Set for release Tuesday, “Nick” depicts Carraway before he meets the titular Jay Gatsby and follows his search for self-discovery after the trauma of serving in World War I. After publishing acclaimed tales of human struggle like 2020’s “Blackwood,” Smith seems up to the task of crafting a gripping backstory for one of literature’s most elusive narrators.
But readers should note that “Nick” will largely lack Gatsby’s beguiling presence and sense of optimism. Smith’s visceral portrayal of trench warfare provides a shocking contrast to the lofty parties from Fitzgerald’s classic novel. It remains to be seen whether Smith’s tie-in to such an acclaimed novel will imbue “The Great Gatsby” with new meaning, or if the connection will burden the new release with heightened expectations. Regardless, the novel will be an introspective character study set during a tumultuous period in history.
After the stress of 2020, it may be cathartic to read Nick’s emergence from a hellish war into the euphoria of the Roaring ’20s.
– Isabel Molina
“People Like Her” by Ellery Lloyd
Sometimes mother does not know best.
“People Like Her” is the first collaboration between husband-and-wife writing duo Collette Lyons and Paul Vlitos under the pseudonym Ellery Lloyd. With backgrounds in magazine editing and novel publishing, respectively, the couple brings fresh perspectives to this cautionary tale about the dangers of social media in the influencer age. Hitting shelves Jan. 12, the novel features self-proclaimed “Instamum” Emmy Jackson as she becomes the target of an obsessed follower of her family lifestyle blog.

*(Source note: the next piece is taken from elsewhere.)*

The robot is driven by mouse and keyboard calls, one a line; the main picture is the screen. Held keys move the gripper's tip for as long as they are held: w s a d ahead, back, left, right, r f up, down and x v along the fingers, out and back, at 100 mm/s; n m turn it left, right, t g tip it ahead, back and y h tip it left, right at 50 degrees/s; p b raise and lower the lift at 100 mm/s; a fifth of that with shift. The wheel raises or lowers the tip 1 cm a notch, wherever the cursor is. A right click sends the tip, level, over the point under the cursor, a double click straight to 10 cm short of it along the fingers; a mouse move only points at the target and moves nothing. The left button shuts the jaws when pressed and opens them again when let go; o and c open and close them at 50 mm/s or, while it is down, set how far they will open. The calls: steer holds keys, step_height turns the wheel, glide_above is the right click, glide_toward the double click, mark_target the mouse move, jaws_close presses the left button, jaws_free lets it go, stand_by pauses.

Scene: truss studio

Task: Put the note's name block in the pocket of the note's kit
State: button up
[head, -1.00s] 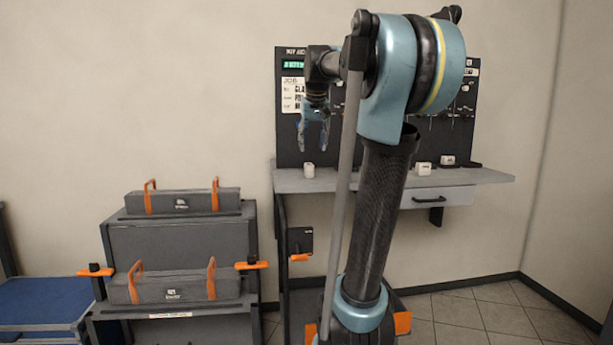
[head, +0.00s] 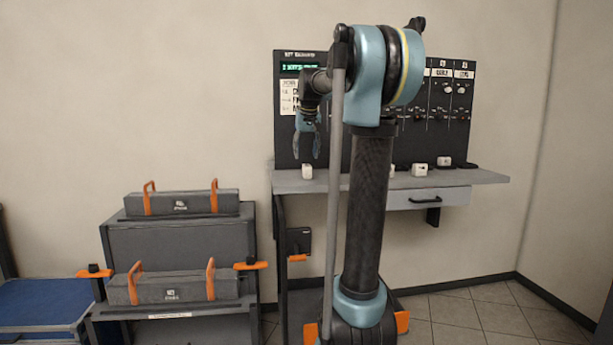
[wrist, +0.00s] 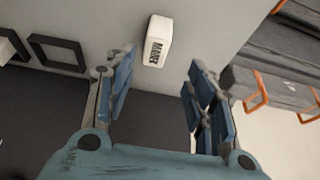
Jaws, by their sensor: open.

Lloyd examines social media through a nuanced lens, depicting how it can be a salvation to some and a downfall to others. With chapters alternating narration between Emmy, her husband Dan and a mysterious third character, Lloyd’s writing style combines snarky wit and palpable tension.
This increasingly relevant and nerve-racking narrative is sure to leave readers thinking twice about what they post.
– Isabel Molina
“Concrete Rose” by Angie Thomas
Riding on the success of her critically acclaimed novel, Angie Thomas is revisiting the setting of “The Hate U Give” – only 17 years earlier.
“Concrete Rose,” set to publish Jan. 12, is Thomas’ prequel to the bestselling novel-turned-feature film, “The Hate U Give.” The new release narrows in on a teenage Maverick Carter, the father of Starr, the protagonist of Thomas’ previous novel. At only 17 years of age, Maverick keeps his family afloat by dealing drugs while his dad is incarcerated. His life is disrupted, though, when he becomes a father himself and aims to set his life on the straight and narrow against all odds.
Tackling the contentious issues of racism, identity and justice earned Thomas’ “The Hate U Give” the William C. Morris YA Debut Award for debut novels and brought a fresh voice to the young adult genre. With “Concrete Rose,” Thomas builds on her expertise with a timely coming-of-age story by examining the complexities of growing up and navigating the world as a Black man.
Set in the 1980s, Thomas’ novel is bound to resonate with readers as she breathes life into Garden Heights once again.